| Instruction |
Pick out the lines below that include the string "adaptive".

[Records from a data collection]
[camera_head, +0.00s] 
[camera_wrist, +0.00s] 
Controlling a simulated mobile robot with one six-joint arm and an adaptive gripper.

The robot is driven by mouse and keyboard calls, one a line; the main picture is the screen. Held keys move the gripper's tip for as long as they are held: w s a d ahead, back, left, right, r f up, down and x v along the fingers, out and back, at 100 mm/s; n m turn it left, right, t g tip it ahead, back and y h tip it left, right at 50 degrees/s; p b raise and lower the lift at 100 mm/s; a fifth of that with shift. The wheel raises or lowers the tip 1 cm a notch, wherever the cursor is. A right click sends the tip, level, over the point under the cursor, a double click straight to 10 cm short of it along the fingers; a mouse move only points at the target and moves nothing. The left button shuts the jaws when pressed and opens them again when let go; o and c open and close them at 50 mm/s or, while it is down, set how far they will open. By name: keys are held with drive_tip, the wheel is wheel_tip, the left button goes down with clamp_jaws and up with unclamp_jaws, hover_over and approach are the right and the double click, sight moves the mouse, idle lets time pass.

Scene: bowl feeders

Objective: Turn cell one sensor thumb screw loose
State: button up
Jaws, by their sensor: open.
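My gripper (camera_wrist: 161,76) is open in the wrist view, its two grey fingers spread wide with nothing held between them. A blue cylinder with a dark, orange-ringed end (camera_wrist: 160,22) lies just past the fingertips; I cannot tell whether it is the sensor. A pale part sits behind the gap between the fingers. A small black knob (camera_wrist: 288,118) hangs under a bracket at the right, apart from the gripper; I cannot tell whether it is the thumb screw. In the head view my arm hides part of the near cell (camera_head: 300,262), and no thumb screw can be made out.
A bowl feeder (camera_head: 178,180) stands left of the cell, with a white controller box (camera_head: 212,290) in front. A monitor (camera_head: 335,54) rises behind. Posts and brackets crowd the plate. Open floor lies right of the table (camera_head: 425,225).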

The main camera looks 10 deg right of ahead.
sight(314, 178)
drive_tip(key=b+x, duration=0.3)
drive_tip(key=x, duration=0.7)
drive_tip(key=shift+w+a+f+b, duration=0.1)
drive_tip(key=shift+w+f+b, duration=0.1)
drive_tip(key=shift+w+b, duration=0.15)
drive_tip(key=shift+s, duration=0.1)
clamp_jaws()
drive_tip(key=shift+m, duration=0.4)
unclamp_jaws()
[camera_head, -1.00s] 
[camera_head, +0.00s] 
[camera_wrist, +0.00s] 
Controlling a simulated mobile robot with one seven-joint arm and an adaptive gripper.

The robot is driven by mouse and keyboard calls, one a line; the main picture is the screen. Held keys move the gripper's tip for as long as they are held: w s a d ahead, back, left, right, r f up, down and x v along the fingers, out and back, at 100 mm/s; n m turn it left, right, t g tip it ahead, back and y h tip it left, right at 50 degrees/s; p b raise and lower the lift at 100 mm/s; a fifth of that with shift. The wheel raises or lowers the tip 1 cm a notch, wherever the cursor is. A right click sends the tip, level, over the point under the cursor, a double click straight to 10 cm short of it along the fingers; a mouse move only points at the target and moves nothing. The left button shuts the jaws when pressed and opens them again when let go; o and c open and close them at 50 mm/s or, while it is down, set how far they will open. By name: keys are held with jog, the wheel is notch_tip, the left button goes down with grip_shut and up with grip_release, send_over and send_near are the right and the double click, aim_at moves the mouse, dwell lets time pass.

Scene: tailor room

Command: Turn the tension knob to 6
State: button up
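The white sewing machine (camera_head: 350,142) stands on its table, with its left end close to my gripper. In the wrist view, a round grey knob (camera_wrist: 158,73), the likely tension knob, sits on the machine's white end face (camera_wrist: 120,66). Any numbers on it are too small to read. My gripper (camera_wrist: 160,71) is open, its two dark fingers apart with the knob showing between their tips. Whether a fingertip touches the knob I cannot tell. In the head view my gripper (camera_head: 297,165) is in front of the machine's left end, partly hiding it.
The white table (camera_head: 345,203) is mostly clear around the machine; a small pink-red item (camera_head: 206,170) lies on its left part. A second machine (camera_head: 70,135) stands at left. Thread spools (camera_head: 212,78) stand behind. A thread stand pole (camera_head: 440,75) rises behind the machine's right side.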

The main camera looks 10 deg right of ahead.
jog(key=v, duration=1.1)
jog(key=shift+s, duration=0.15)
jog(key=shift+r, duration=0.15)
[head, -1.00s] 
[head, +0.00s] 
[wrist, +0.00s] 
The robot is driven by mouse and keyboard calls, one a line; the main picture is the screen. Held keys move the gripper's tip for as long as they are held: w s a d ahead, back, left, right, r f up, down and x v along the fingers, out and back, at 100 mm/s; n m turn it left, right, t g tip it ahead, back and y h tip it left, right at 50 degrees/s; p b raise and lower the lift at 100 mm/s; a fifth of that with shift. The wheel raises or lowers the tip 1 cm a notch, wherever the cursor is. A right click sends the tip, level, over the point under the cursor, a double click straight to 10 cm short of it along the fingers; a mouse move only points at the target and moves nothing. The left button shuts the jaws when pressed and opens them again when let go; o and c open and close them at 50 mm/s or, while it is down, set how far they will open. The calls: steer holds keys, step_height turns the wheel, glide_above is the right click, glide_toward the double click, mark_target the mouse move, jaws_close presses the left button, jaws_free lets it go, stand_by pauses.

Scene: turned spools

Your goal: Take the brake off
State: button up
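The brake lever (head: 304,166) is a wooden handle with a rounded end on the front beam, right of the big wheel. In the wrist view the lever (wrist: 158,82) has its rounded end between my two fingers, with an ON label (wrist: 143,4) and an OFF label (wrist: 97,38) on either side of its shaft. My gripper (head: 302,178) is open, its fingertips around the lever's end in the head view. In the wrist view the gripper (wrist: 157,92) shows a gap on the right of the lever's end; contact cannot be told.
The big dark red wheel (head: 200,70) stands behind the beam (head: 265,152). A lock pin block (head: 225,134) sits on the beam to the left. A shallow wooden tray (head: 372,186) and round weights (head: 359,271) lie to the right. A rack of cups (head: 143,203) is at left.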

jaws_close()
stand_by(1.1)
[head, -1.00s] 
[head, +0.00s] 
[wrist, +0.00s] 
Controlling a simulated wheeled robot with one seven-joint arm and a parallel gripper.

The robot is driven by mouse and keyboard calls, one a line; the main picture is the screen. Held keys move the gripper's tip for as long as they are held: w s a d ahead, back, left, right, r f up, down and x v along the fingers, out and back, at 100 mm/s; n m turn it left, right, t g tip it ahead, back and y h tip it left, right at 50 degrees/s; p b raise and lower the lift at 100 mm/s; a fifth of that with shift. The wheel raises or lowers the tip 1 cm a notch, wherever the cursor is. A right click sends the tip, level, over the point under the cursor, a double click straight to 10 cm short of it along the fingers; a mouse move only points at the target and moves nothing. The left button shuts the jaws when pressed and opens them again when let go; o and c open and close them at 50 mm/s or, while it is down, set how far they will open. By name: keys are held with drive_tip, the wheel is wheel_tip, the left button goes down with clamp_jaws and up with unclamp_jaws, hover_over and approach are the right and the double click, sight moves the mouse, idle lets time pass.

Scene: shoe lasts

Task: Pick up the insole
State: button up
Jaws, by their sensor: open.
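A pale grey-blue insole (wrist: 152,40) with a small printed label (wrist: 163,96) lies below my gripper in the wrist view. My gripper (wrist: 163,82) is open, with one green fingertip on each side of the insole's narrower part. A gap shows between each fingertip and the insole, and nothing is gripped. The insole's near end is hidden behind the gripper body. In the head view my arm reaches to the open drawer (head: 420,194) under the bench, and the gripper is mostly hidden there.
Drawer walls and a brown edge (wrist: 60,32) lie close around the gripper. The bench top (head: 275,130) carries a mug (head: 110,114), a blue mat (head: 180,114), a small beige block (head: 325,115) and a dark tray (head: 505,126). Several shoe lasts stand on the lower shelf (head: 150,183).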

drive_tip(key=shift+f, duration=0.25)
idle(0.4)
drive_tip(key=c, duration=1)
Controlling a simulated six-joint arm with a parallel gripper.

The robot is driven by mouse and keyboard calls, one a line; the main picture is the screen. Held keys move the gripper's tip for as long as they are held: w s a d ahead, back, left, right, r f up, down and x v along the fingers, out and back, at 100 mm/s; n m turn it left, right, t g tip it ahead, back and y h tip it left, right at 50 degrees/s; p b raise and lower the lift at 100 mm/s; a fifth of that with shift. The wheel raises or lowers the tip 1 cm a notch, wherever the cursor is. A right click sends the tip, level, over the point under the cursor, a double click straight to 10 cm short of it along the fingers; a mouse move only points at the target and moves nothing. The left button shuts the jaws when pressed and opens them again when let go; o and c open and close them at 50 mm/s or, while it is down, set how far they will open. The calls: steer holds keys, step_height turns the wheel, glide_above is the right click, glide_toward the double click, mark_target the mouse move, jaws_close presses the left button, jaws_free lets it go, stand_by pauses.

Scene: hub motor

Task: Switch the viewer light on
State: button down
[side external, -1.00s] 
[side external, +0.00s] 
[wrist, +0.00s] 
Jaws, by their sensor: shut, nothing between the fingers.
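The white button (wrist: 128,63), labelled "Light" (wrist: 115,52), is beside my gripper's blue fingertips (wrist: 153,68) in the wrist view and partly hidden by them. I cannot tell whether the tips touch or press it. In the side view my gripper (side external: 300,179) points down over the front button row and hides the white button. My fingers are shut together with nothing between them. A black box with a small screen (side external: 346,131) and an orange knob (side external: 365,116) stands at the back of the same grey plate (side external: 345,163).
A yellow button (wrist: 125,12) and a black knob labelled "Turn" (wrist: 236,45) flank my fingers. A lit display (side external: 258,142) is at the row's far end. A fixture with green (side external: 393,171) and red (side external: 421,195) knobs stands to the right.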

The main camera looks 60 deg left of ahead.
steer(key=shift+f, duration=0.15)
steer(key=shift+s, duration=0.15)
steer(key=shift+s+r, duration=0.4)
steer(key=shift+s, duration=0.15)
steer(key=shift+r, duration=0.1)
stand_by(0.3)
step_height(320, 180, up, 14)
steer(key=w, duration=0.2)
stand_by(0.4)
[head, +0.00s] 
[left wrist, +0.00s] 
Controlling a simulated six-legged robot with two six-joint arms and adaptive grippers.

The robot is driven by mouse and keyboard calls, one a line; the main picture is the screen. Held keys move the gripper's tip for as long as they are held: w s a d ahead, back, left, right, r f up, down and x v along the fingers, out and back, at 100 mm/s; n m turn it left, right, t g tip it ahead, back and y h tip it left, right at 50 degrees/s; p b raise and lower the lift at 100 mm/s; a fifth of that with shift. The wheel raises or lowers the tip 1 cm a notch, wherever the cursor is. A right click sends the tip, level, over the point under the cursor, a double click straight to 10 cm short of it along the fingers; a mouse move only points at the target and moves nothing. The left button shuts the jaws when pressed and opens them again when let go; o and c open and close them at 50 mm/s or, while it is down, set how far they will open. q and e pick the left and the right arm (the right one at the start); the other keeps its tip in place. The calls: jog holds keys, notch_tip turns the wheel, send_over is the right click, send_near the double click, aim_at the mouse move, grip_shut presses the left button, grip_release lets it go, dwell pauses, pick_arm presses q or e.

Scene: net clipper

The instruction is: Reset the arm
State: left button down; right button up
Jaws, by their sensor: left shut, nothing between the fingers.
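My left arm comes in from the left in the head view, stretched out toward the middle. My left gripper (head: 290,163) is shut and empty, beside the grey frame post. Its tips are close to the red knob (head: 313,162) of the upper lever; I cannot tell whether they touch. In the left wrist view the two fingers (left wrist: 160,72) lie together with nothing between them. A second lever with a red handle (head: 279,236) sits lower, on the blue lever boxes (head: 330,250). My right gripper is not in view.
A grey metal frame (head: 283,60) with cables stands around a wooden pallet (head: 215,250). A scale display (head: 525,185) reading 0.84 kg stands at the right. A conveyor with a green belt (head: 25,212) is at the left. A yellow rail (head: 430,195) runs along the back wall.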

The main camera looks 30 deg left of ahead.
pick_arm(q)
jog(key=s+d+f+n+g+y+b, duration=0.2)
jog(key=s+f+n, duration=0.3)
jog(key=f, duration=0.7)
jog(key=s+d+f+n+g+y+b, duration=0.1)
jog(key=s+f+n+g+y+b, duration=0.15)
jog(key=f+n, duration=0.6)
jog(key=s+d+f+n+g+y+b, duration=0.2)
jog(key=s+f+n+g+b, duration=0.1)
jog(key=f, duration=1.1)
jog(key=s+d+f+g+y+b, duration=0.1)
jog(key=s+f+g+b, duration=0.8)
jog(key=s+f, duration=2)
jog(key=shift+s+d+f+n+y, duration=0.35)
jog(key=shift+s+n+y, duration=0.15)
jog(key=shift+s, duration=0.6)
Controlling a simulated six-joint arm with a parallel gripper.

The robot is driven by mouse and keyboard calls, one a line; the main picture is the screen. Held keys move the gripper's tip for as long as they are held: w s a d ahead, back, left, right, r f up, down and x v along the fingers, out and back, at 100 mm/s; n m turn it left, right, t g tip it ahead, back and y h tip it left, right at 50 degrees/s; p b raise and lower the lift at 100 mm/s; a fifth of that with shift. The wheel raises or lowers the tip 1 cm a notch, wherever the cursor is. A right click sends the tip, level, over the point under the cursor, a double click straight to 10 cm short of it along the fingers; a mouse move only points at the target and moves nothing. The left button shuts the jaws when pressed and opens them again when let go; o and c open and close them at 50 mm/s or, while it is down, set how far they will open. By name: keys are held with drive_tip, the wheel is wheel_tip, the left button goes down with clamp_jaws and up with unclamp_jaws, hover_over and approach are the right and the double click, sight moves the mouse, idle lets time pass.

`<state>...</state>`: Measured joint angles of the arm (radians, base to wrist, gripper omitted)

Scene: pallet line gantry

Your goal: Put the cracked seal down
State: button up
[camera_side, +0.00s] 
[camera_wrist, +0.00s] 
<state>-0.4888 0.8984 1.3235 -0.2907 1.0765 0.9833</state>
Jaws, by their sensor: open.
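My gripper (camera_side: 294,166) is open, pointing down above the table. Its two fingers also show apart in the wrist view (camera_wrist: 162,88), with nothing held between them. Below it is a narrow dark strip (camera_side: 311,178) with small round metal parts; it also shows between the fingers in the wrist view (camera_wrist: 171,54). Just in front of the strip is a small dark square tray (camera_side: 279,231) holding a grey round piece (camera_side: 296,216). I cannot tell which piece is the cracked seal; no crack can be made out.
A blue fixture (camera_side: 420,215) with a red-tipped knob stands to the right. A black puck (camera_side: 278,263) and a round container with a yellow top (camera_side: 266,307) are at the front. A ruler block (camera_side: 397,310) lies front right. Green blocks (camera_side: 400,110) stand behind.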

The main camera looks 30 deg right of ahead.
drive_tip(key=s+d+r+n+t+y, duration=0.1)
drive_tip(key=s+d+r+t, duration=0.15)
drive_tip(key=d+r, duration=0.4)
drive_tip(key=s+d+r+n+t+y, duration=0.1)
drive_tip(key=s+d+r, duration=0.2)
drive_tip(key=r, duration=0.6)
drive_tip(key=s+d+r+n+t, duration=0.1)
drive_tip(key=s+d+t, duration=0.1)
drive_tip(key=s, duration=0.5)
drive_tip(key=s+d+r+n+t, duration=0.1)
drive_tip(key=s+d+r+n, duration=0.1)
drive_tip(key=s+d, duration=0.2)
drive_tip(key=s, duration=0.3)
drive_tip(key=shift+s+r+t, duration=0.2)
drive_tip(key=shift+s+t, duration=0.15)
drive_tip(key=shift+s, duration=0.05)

| Final result |
Controlling a simulated mobile robot with one six-joint arm and an adaptive gripper.
Controlling a simulated mobile robot with one seven-joint arm and an adaptive gripper.
Controlling a simulated six-legged robot with two six-joint arms and adaptive grippers.

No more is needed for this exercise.